Le Pen confirmed it was her first visit to the country, where the Danish People's Party had given an invitation for her to speak in the parliament's foreign policy committee.

"I have no habit of visiting anyone without an invitation, and I have not been invited before," she explained.

The Danish People's party plans to team up with Le Pen in a new large political group in the European Parliament following the May elections.

Both parties eye a chance to change the European Union from within, instead of leaving it per se - as the UK is poised to do.

"We want to engage in building a new Europe, an alliance of the nations", Le Pen declared and said that the EU would collapse unless its current structures are changed and a new Europe 'a la carte' formed instead.
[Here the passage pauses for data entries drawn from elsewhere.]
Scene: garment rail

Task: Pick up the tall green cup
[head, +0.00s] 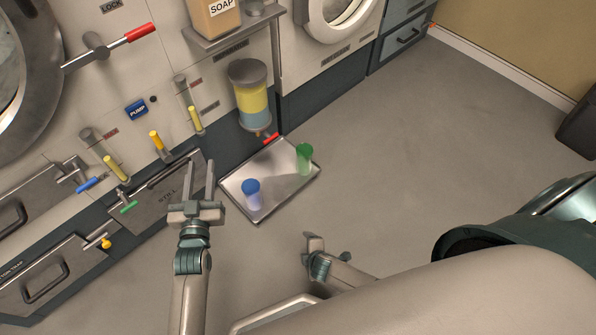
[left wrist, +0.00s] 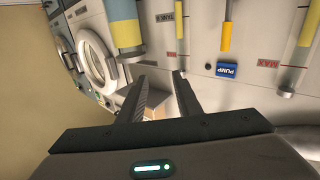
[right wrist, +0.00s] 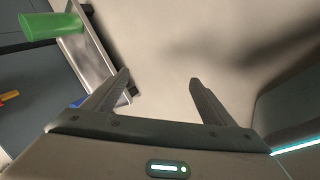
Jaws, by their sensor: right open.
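The tall green cup (head: 305,160) stands upright at the right side of a metal tray (head: 279,190). In the right wrist view the green cup (right wrist: 52,27) shows at the upper left, outside my fingers. My right gripper (head: 327,241) is open and empty, in front of and below the tray in the head view, apart from the cup. Its two spread fingers show in the right wrist view (right wrist: 160,78). My left gripper (head: 203,166) is open and empty, left of the tray. Its spread fingers also show in the left wrist view (left wrist: 160,82).
A blue cup (head: 252,190) stands on the same tray, nearer to my left gripper. A dispenser with yellow and blue bands (head: 252,100) hangs above the tray's back, with a red tap (head: 271,138). Panels with levers line the left. The floor (head: 400,150) to the right is clear.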

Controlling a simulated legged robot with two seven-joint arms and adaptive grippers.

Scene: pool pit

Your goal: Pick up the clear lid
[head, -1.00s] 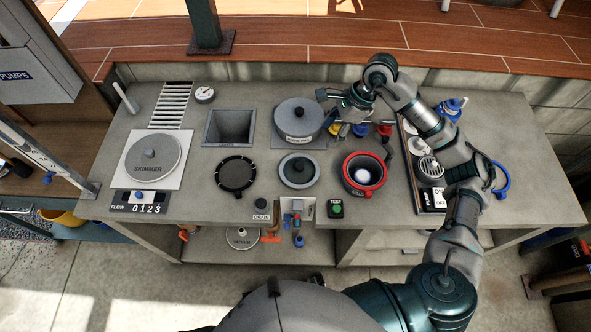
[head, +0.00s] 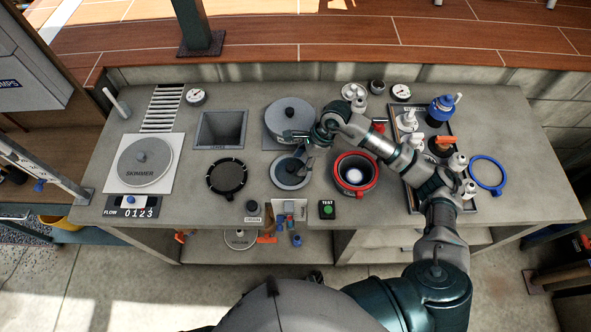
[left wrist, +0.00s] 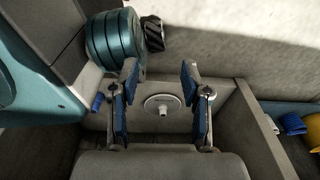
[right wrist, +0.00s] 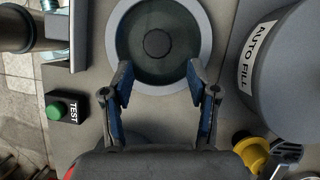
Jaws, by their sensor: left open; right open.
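The clear lid (head: 281,182) is a round disc with a see-through dark green middle, a pale grey rim and a dark central knob. It lies on the bench between the black ring and the red-rimmed pot. My right gripper (head: 298,152) is over it and partly hides it in the head view. In the right wrist view, the lid (right wrist: 157,78) lies just beyond the open, empty fingers (right wrist: 159,80), with its knob roughly centred between them. My left gripper (left wrist: 160,92) is open and empty in the left wrist view, facing a pale round plate (left wrist: 163,107); it is out of the head view.
The grey AUTO FILL canister (head: 290,112) stands just behind the lid. The red-rimmed pot (head: 355,187) is to its right, the black ring (head: 227,179) to its left. The green TEST button (head: 327,210) is in front. A tray of fittings (head: 463,204) is at the right.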

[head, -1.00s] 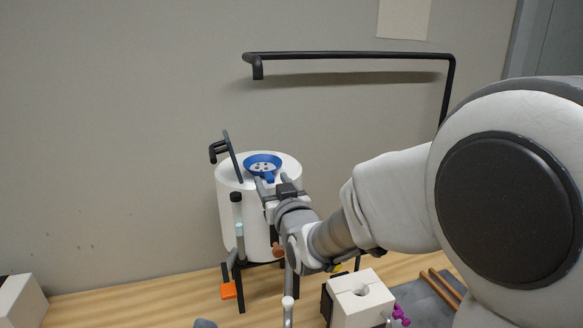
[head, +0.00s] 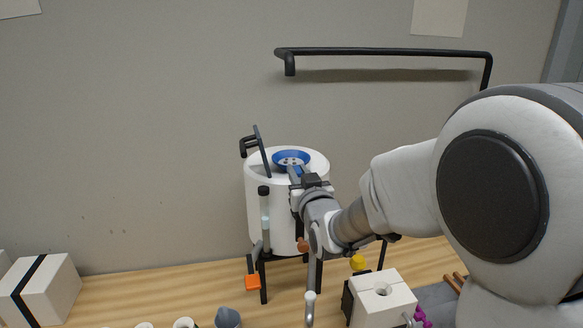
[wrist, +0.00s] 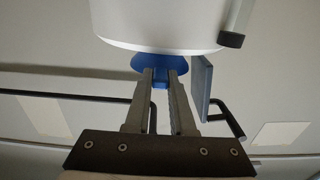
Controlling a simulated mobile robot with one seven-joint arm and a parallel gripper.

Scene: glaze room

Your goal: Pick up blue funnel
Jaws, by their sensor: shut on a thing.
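The blue funnel (head: 291,157) is a shallow bowl with light spots inside, at the top of a white cylinder (head: 270,210). My gripper (head: 296,174) reaches it from the front right and is shut on its near side. In the wrist view, the funnel (wrist: 150,63) shows as a wide blue rim with a narrow blue part between the fingertips (wrist: 160,76) of my gripper. I cannot tell whether the funnel still touches the cylinder's top.
A dark lever-like fitting (head: 262,150) stands close left of the funnel. A capped tube (head: 264,215) and an orange piece (head: 253,283) are in front of the cylinder. A black rail (head: 385,52) runs above. A white block (head: 382,300) and white box (head: 42,290) stand on the wooden counter (head: 190,270).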

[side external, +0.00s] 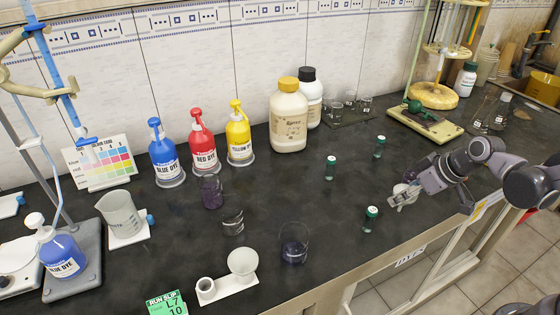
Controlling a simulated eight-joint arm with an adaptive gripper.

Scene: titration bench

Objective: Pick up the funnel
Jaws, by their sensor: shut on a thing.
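My gripper (402,198) is at the right of the black bench, low over its front part. It is shut on a small pale, rounded thing (403,189), partly hidden by the fingers. This thing may be the funnel, but it is too small to tell its shape for sure. A wide white tapered cup (243,261), also funnel-like, stands on a white base (226,288) at the front, far to the left of my gripper.
A dark glass beaker (294,247) is farther left. Dye bottles (202,140) and a large cream jar (288,116) line the back. The bench between the vials and dye bottles is largely clear.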

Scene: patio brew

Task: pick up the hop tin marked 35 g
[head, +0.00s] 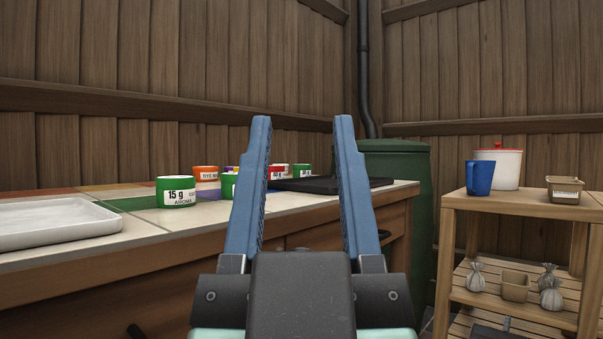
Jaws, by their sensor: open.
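Several small tins stand on the tiled counter (140,219). The nearest is a green tin (176,191) with a white label reading 15 g. Behind it are an orange tin (206,174) and a green tin (229,186) partly covered by my gripper's left finger. Further right, a red tin (278,171) and another green tin (301,170) show between the fingers, their labels too small to read. I cannot make out a 35 g mark on any tin. My gripper (303,190) is open and empty, its blue fingers pointing up in front of the counter.
A white tray (50,232) lies at the counter's left, and a dark flat tray (325,185) at its right end. A green barrel (405,165) stands behind. At right, a wooden shelf (520,206) holds a blue mug (480,178), a white pot (505,170) and a small box (565,190).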

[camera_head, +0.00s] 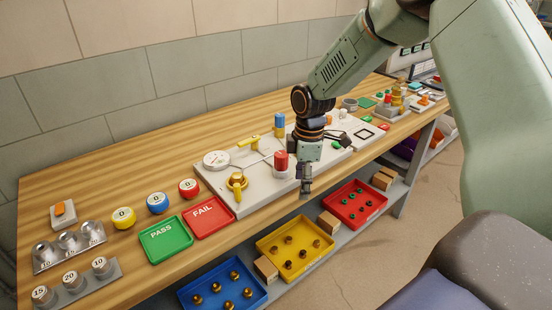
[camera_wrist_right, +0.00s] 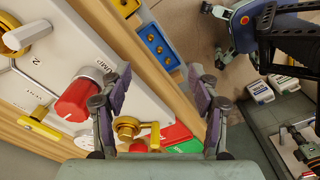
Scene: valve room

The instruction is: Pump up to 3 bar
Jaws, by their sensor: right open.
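The white panel (camera_head: 262,186) lies on the wooden bench. It carries a round white gauge (camera_head: 216,159), whose reading is too small to tell. A red pump knob (camera_head: 281,161) stands upright on the panel; it also shows in the right wrist view (camera_wrist_right: 76,99) beside a partly legible PUMP label. A brass valve with a yellow lever (camera_head: 237,182) sits near the panel's front left. My right gripper (camera_head: 306,190) is at the panel's front edge, just right of the red knob and apart from it. In the wrist view its fingers (camera_wrist_right: 160,88) are spread and empty. My left gripper is out of view.
A green PASS tray (camera_head: 166,240) and red FAIL tray (camera_head: 209,217) lie left of the panel. A yellow-handled valve (camera_head: 248,142) and blue cylinder (camera_head: 280,124) are toward the back. Blue (camera_head: 190,305), yellow (camera_head: 263,248) and red (camera_head: 335,207) bins sit on the lower shelf.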

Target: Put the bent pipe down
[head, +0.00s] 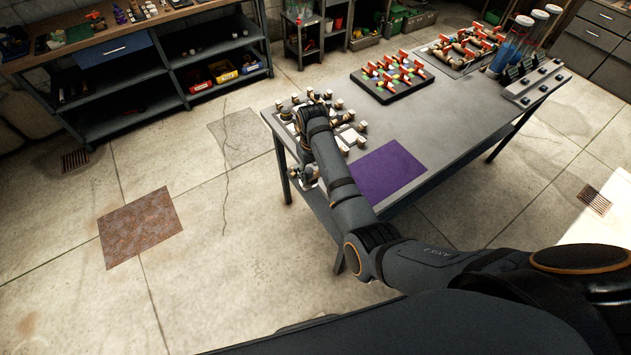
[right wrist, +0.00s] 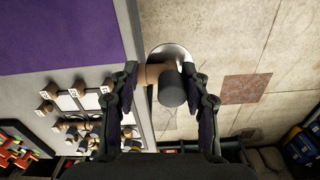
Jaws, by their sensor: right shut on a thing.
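The bent pipe (right wrist: 172,90) is between the fingers of my right gripper (right wrist: 160,74) in the right wrist view. It shows a tan arm to the left and a dark, round end facing the camera. A pale round shape lies behind it, partly hidden. My right gripper is shut on the pipe, close to the table's edge, with floor behind much of it. In the head view my right arm reaches over the left end of the grey table (head: 440,121), and its wrist hides part of the fittings there. My left gripper is in neither view.
A purple mat (head: 388,172) lies bare on the table. Pale cards with several fittings (right wrist: 86,101) fill the table's left end. A black tray of red-handled valves (head: 392,78) stands farther back. Shelving (head: 165,65) stands at the back left, with open floor between.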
The European Commission should be stripped of its current powers, and transformed into a secretariat for the council, as part of the plan, she said.

De Gaulle version 2:0

Le Pen's policy appears to be almost a copy-paste of former French president Charles De Gaulle's vision of a Europe of the nations, that preserves national sovereignty while defending Europe's position in the world, in particular vis-a-vis America.

De Gaulle went so far as to veto the first British applications for EU membership, partly because he saw Britain as a 'Trojan horse' for the US.

He also withdraw France from Nato's integrated military command.

Today, American ties to Europe have been weakened since Donald Trump entered the White House as president in 2017, and transatlantic relations risk diluting even further in future with the UK leaving the European Union.

This new situation has left the gate open for Le Pen to formulate a new European geo-political strategy.

"We have not had transatlantic relations on the agenda for discussion for 60 years," Le Pen reminded her audience in Copenhagen.

She said her vision is of a future multipolar world, where Europe is the third world power between China and the US.

Asked by EUobserver what role Russia ought to play in such a future multipolar world, Le Pen said, that "the question ought not to be what role Russia should play. Russia already plays a role. It is a great world power".

"When facing growing tension between the US and Russia, the question is if Europe and the nations it comprises, are saying something or says nothing. Is it [Europe] able to defend its interests, or is it not able to defend its interests?" she said.

"We should ask ourselves if making war against Russia is contributing anything positive for our European countries? In reality it would weaken our European countries, because by pushing Russia into the arms of China, we would create a gigantic entity that we have probably not understood the consequences of," she told EUobserver.

Hard-right Green?

Le Pen is not only looking for a new strategy in the absence of close transatlantic relations, however.

In times of climate change, Le Pen has also formulated a new 'hard-right green' policy - one that opposes globalism and replaces it with a form of localism.

It is not acceptable that products coming from far away are cheaper than things produced closer because people's salaries, the environment and social dignity are not being respected, she said.

Someone "who is rooted in their home is an ecologist", she said, whereas those who are "nomadic just drinks the water, cuts the crop and leaves again."

"Bio-diversity for plants and animals are essential, as well as diversity in societies and in human culture are important," she said about her policy of localism.

Le Pen said rules are needed to regulate globalism and that "protectionism would be progress" in the current situation.

"I find that the European Union adhere to a totally naive and outdated multilateralism," she said.

"The EU is the world's 'village idiot'", she said in Copenhagen, with reference to Europe's free trade policies, open markets and borders.

"I don't agree with everything that Donald Trump says, but here he has showed the way".